## [Exercise instructions]
Write out every line below that includes the word "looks".

## [Extracted information]

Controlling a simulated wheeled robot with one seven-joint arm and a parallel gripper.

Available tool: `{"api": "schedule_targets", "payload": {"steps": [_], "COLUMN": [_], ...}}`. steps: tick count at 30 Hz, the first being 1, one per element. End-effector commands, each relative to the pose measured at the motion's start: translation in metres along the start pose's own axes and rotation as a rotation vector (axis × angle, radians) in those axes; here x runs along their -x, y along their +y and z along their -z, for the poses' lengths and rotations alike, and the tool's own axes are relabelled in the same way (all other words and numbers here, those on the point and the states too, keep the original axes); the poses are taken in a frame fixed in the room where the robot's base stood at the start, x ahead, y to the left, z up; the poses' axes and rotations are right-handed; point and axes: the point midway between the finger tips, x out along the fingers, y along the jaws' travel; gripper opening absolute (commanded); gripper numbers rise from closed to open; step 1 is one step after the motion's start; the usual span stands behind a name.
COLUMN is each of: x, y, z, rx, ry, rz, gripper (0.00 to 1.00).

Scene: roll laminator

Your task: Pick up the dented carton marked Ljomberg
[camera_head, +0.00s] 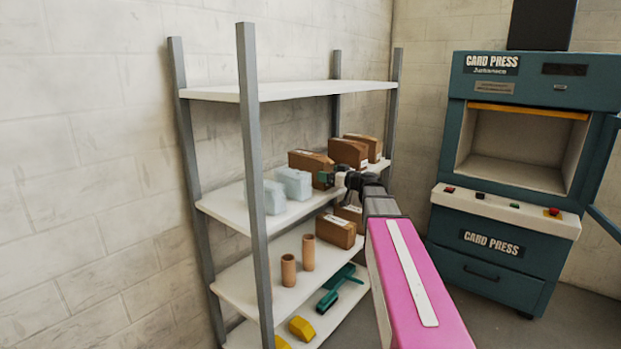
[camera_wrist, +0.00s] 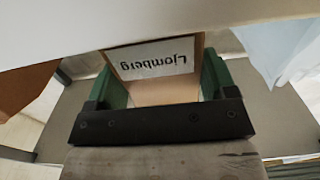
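The brown carton marked Ljomberg (camera_wrist: 155,60) shows upside down in the wrist view, its white label facing the camera. My gripper (camera_wrist: 164,85) has one green finger along each side of it, with no clear gap at either side. In the head view my gripper (camera_head: 326,177) is at the middle shelf, at the right end of the left brown carton (camera_head: 306,161), which seems to be this carton. The carton's far side is hidden, and I cannot make out a dent.
The shelf rack's upper board (camera_head: 300,90) is close above my gripper. Pale blue bundles (camera_head: 293,183) stand left of the carton, and other brown cartons (camera_head: 348,151) stand behind. The lower shelf holds a labelled carton (camera_head: 336,230) and cylinders (camera_head: 288,270). A teal card press (camera_head: 510,180) stands right.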

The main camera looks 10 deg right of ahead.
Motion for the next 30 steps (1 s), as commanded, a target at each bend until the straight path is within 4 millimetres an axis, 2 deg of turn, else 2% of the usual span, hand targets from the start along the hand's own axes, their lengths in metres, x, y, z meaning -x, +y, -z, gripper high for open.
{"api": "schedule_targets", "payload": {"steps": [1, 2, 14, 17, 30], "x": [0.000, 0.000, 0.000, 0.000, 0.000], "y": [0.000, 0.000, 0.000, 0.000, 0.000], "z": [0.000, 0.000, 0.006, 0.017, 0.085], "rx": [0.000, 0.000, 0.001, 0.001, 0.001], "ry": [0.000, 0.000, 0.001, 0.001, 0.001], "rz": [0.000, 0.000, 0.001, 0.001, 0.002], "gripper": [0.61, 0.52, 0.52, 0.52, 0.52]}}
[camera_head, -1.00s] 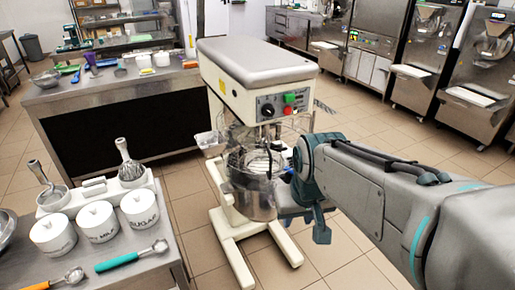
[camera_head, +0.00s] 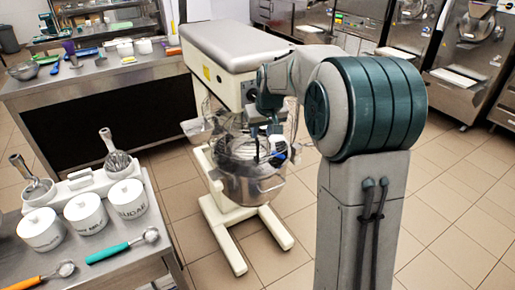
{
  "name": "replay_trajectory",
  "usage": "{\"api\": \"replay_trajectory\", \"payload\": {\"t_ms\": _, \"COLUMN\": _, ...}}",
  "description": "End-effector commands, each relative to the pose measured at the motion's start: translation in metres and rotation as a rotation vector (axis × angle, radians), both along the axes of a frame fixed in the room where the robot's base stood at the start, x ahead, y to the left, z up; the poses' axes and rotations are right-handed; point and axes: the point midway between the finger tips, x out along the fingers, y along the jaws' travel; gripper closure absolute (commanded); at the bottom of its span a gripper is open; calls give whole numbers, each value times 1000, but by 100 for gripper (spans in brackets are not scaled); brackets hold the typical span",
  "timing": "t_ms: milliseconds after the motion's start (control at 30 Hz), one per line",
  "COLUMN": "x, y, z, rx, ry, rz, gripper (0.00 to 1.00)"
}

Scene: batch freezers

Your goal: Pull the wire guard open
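The planetary mixer (camera_head: 228,50) stands on the floor in the middle, cream with a grey top. Its wire guard (camera_head: 234,148) sits above the steel bowl (camera_head: 250,186), partly hidden by my arm. I cannot tell how far the guard is turned. My gripper (camera_head: 276,155) is at the front of the mixer, by the guard and over the bowl's front rim. The fingers are small and dark here. I cannot tell whether they touch the guard's wires or are open or shut.
A steel counter (camera_head: 168,262) with white canisters (camera_head: 85,216) and scoops is at lower left. Batch freezers (camera_head: 466,50) line the right back. Tiled floor (camera_head: 455,235) is clear at right.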

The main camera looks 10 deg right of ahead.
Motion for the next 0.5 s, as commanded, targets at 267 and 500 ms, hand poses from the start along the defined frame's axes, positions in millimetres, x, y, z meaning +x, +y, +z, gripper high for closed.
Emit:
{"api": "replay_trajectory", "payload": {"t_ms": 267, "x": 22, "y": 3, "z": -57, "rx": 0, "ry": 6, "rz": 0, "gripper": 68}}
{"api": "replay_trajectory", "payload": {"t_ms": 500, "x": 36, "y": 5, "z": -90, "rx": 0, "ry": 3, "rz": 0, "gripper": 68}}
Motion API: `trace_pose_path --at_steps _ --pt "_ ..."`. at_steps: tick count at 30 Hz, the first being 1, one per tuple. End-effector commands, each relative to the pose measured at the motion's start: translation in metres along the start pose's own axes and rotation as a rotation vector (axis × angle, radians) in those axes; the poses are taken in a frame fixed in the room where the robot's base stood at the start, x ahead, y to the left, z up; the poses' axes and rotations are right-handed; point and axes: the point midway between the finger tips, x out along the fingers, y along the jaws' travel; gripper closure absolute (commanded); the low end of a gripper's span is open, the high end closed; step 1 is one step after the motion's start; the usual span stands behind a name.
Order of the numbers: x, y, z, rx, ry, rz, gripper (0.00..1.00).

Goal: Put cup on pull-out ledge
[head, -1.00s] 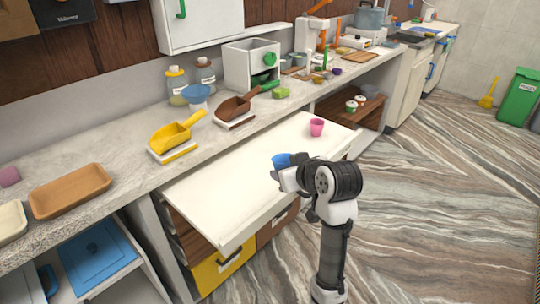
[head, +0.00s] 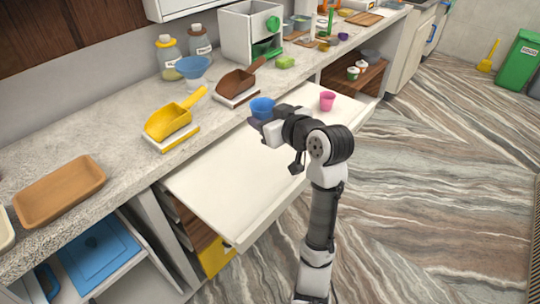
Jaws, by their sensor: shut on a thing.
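A blue cup (head: 262,109) is upright in my gripper (head: 258,124), which is shut on it. The fingers are partly hidden behind the cup and my wrist. The cup appears over the rear part of the white pull-out ledge (head: 225,190), near the counter edge. Its exact height and any contact with the ledge cannot be told. A pink cup (head: 327,101) stands upright on the ledge's far end, to the right of my gripper and apart from it.
The ledge's near left part is bare. On the counter (head: 115,150) are a yellow scoop (head: 170,122), a brown scoop (head: 236,82), a blue bowl (head: 193,68) and a tan tray (head: 60,190). A white box (head: 247,35) stands behind.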

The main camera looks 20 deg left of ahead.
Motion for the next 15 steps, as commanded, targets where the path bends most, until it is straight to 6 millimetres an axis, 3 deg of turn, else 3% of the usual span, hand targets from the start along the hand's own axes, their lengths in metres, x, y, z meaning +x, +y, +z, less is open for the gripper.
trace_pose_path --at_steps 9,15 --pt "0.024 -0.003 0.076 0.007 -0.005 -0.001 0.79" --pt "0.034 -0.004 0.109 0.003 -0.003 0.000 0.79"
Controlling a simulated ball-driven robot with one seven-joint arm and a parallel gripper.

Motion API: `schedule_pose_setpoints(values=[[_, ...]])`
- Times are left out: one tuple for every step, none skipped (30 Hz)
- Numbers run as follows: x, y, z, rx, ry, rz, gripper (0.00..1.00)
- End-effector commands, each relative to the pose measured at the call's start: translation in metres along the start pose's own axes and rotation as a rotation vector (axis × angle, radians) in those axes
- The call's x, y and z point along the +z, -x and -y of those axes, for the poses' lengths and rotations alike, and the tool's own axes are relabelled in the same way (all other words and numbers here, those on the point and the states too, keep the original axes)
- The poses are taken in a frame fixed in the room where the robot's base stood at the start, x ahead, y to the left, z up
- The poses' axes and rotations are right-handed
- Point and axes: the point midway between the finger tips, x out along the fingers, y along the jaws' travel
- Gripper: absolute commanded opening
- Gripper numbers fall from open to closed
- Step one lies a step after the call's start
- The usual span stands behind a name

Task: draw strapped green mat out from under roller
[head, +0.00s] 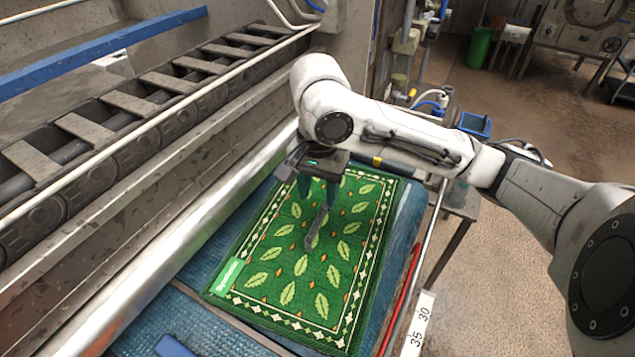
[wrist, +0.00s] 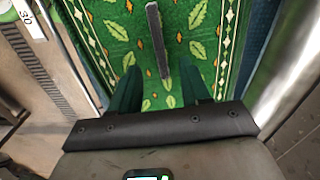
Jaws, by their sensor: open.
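The green mat (head: 272,279) has a leaf pattern and a pale border, and lies flat on a blue bed. A dark grey strap (head: 316,229) shows near the mat's middle; it also shows in the wrist view (wrist: 157,42). The silver roller (head: 172,262) runs along the mat's left side, with a strip of blue bed visible between them. My gripper (head: 318,194) is open and empty above the mat's far half. In the wrist view the strap appears between and beyond its fingers (wrist: 158,88). My gripper hides part of the mat's far edge.
A red bar (head: 400,297) and a pale rail with a numbered scale (head: 417,325) edge the bed on the right. Open floor (head: 490,290) lies beyond. A slatted grey machine frame (head: 120,120) stands at left. A blue bin (head: 475,124) sits behind my arm.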

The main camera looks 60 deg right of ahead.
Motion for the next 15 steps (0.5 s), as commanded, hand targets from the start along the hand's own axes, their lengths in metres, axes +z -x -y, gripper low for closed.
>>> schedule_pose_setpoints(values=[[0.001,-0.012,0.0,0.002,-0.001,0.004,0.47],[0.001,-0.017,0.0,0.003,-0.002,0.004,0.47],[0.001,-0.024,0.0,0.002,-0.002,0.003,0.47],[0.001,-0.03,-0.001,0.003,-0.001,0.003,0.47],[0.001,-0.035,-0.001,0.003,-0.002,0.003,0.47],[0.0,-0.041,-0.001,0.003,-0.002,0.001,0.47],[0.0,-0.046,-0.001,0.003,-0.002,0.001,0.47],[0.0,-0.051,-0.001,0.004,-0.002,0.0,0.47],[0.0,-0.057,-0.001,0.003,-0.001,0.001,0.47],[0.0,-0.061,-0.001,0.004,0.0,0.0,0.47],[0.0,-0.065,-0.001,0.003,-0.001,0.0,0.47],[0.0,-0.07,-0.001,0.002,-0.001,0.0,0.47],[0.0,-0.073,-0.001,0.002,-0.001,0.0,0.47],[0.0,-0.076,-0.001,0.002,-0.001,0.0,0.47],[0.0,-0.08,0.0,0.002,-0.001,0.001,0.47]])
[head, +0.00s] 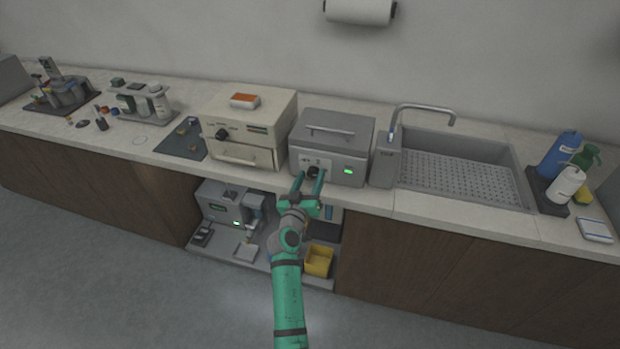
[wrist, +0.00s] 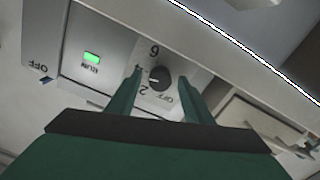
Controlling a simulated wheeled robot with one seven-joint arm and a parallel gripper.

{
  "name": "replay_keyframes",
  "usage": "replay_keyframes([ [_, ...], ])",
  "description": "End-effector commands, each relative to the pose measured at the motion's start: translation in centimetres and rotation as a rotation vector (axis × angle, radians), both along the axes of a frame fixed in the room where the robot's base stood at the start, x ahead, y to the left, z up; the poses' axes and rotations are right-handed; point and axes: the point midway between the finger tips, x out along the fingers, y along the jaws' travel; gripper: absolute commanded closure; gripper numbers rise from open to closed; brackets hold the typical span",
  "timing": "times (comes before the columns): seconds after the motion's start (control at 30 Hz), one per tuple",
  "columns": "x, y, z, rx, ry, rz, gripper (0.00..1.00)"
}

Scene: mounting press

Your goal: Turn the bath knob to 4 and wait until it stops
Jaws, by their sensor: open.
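The bath (head: 331,133) is a grey box with a handled lid on the counter. Its dark round knob (head: 313,171) is on the left of its front, and a lit green light is on the right. In the wrist view the knob (wrist: 160,78) has printed marks 6, 2 and OFF around it; the 4 is covered or too unclear to read. I cannot surely tell which mark the knob points to. My gripper (head: 311,178) is open in front of the knob. In the wrist view its fingers (wrist: 160,79) stand on either side of the knob; contact is not clear.
A cream oven (head: 249,113) with its own knob stands left of the bath. A grey post (head: 385,164) and a sink (head: 460,165) are on the right. Below, an open shelf holds a machine (head: 222,203) and a yellow bin (head: 319,260).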

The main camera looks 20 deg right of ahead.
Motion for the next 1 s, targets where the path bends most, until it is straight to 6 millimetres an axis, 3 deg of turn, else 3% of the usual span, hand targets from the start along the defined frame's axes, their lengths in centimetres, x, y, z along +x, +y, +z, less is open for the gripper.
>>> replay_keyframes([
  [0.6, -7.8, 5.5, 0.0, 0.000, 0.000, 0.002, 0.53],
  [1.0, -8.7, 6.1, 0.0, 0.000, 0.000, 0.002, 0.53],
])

## [Expected answer]
The main camera looks 10 deg right of ahead.
The main camera looks 10 deg right of ahead.
The main camera looks 20 deg left of ahead.
The main camera looks 60 deg right of ahead.
The main camera looks 20 deg right of ahead.

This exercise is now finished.